I have really very little to say on this matter. The President has summarised the facts. Out of 188 convictions there were 87 appeals. Appeals and petitions of that kind are forwarded, as a matter of routine, to the Judge or magistrate who tries the case. In 73 of these cases the Justice who was actually responsible for imposing the penalty recommended a reduction, and only in 64 of the 73 cases was a reduction actually made. So that there is here no question of abuse, no question of excessive use of a particular power. So far from over-riding the Justice or the magistrate who imposed the sentence we actually reduced sentences only in 64 cases, whereas 73 reductions were recommended. I hope that is clear. The only other point I wish to make is this. A side-issue was raised—the question of the right of the Minister for Home Affairs to reduce these penalties at all without reference to the Governor-General. I think Section 11 of the Adaptation of Enactments Act answers that. Certain powers were conferred by statute in the past upon the Lord Lieutenant. Section 11 of the Adaptation of Enactments Act provides that the powers conferred by statute on the Lord Lieutenant should, as from the date of the passing of that Act, be exercised by the particular Minister or member of the Government who seemed most directly concerned, and in the event of any doubt arising as to what Minister should exercise the particular power, the matter should be decided by reference to the President. This power conferred by statute in the past does not, as some people seem to think, descend in any way to the Governor-General. It is not transmitted in any way to the Governor-General. By Section 11 of the Act it is conferred on the particular Minister who seems most directly concerned, in this case the Minister for Home Affairs. These two points are, I hope, rather clear. There was no over-riding of any justice, or any judge, in reducing fines or remitting penalties. So far from that being the case, fines were in fact reduced in a lesser number of cases than was recommended by the District Justices themselves. The other point was that there was no question of any encroachment on anyone's powers under the Constitution. The powers that were exercised in this matter by me, acting on the advice of my officials, were duly and properly exercised under Section 11 of the Adaptation of Enactments Act.

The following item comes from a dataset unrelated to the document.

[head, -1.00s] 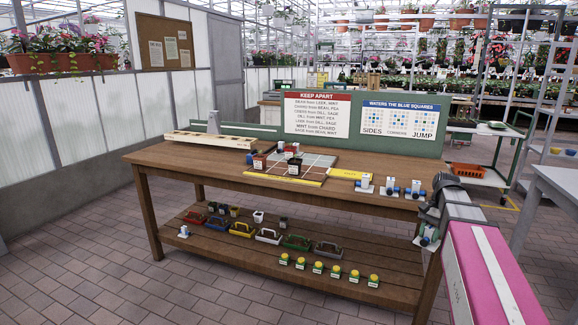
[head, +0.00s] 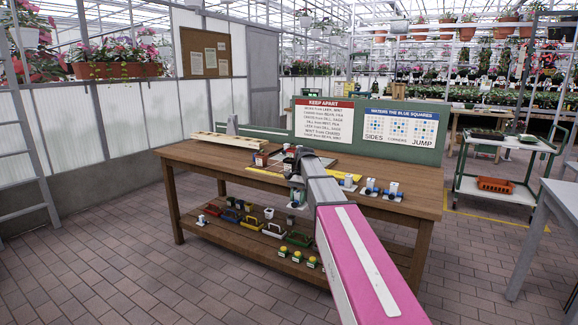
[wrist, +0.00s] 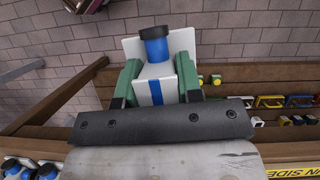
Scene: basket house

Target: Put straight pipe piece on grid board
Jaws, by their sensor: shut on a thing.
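My gripper (head: 297,187) is in front of the workbench's front edge in the head view. In the wrist view its green fingers (wrist: 157,80) are shut on a white piece with a blue stripe and a dark-and-blue round end (wrist: 155,92), which looks like the pipe piece. Whether it is the straight one I cannot tell for certain. The held piece is small in the head view (head: 296,198). The grid board (head: 328,163) lies on the bench top beyond my gripper, partly hidden by my arm. Dark and red pots (head: 261,159) stand at its left.
More white-and-blue pipe pieces (head: 371,187) stand on the bench top (head: 410,206) right of my arm. A long cream rail (head: 222,143) lies at the back left. Green backboard (head: 262,125) stands behind.

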The Minister for Home Affairs has hinted at the real matter that is raised on this amendment, and I think we may as well face it. That is, whether the Executive for the time being—and essentially and necessarily a political Executive— should have the right to review, on their own initiative, the decisions of the Courts. I think that is really the issue that is being raised by the second amendment sent down from the Seanad. I find myself torn between two or three conflicting principles. One is a very earnest desire to protect the Courts from interference by the Executive, and to prevent the risk of the Executive, at any time, unduly interfering with the decisions of the courts. Now I see that while claiming that that is the purpose of the Seanad in sending down this amendment a second time, there is something more involved, and I am going to take the risk of saying that they want to raise the position of the Governor-General to that of an Officer of State who has in his keeping the prerogative of mercy. Well, I am not going to do anything to enhance that Officer's position, and in the circumstances of the country and the time, and in view of the general constitutional position that we have attained, and are hoping to attain, I prefer we should clearly recognise that that prerogative is exercised by the Executive for the time being, and that in so far as any other Officer of State nominally exercises that prerogative, it is done on the advice of the Executive Council. If in this Bill, read in conjunction with previous enactments, the Minister for the time being has that prerogative, then I am prepared to take the risk and leave it with him rather than enhance the position, in the State, of the Governor-General.

But the amendment in itself raises the question—and the Attorney-General touched upon it—of the folly of imposing upon magistrates and justices the obligation to impose a minimum sentence. The Seanad, while readily and enthusiastically endorsing that proposal, desires to suggest that any recommendation for the remission of the sentence, which they have been obliged to impose, shall be made at the same time as the penalty is imposed. I have never been able to understand the course of justice when reading reports of Excise cases and smuggling cases, in which I read that a fine of £100 is imposed and remitted to 15s., and a fine of £200 imposed, of which £199 is remitted, and similar follies. Apparently, that view of legal procedure commended itself to the Dáil when they sent this Bill forward to the Seanad, and it also commended itself to the Seanad. But having approved of that method of imposing penalties, they desire to insert an amendment which suggests that recommendations for the reduction of the penalty must be made at the time the sentence is imposed. I am not going to insist in maintaining such a foolish statute, or in re-enacting such a statute, especially when we are led to understand that any value that was expected to be obtained from the passing of this Bill has been lost. We were told on the introduction of the Bill that it was preliminary to a recasting of the code in respect of fishery laws, and that it was required to meet the then existing spawning season, and must be made law before January was out. Well, we are in March now, and I take it that the value of the Bill, such as it was, is passed, and, therefore, not much will be lost by returning the Bill to the Seanad with the intimation that we do not agree with their amendment. Under the circumstances I intend to support the motion of the Minister for Fisheries.

Question: "That the Committee do not agree with the Seanad in this amendment"—put and agreed to.